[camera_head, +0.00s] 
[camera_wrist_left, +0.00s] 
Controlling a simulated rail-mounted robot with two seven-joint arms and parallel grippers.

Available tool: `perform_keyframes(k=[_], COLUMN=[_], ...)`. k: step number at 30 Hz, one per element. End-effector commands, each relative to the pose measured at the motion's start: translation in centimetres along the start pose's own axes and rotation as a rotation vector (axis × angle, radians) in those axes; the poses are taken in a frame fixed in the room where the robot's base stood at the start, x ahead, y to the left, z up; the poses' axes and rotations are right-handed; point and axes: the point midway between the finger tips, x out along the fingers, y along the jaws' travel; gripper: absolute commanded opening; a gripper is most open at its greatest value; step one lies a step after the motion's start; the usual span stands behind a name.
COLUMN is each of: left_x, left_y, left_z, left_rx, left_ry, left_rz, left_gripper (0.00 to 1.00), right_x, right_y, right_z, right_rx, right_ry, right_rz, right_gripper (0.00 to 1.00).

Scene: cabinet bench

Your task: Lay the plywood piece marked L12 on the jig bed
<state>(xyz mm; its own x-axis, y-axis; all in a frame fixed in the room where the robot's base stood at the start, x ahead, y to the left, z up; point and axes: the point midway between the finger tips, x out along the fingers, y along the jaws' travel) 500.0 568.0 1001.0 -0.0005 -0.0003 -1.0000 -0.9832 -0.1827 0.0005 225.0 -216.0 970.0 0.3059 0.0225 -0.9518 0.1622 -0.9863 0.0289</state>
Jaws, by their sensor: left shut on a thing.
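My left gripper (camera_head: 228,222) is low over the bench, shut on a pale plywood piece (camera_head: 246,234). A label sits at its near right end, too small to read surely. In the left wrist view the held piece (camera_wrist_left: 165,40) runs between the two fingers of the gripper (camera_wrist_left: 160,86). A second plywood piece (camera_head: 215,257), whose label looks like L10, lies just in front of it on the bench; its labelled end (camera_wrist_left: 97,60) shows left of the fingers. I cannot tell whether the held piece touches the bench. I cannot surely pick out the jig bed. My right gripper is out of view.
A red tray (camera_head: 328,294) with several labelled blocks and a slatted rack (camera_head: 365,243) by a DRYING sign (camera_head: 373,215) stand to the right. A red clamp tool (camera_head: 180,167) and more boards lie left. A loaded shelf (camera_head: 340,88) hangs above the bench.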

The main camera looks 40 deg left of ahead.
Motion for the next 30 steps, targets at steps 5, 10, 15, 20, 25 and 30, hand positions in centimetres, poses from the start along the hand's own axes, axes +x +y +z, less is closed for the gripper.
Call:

What is asked: The lines to reproduce run from the line containing "The main camera looks 40 deg left of ahead." to the end of the listing; write them out exactly and add nothing.

Expected answer:
The main camera looks 40 deg left of ahead.
Motion for the next 30 steps, targets at steps 5, 10, 15, 20, 25 and 30, hand positions in centimetres, poses from the start along the hand's own axes, axes +x +y +z, less is closed for the gripper.
Call:

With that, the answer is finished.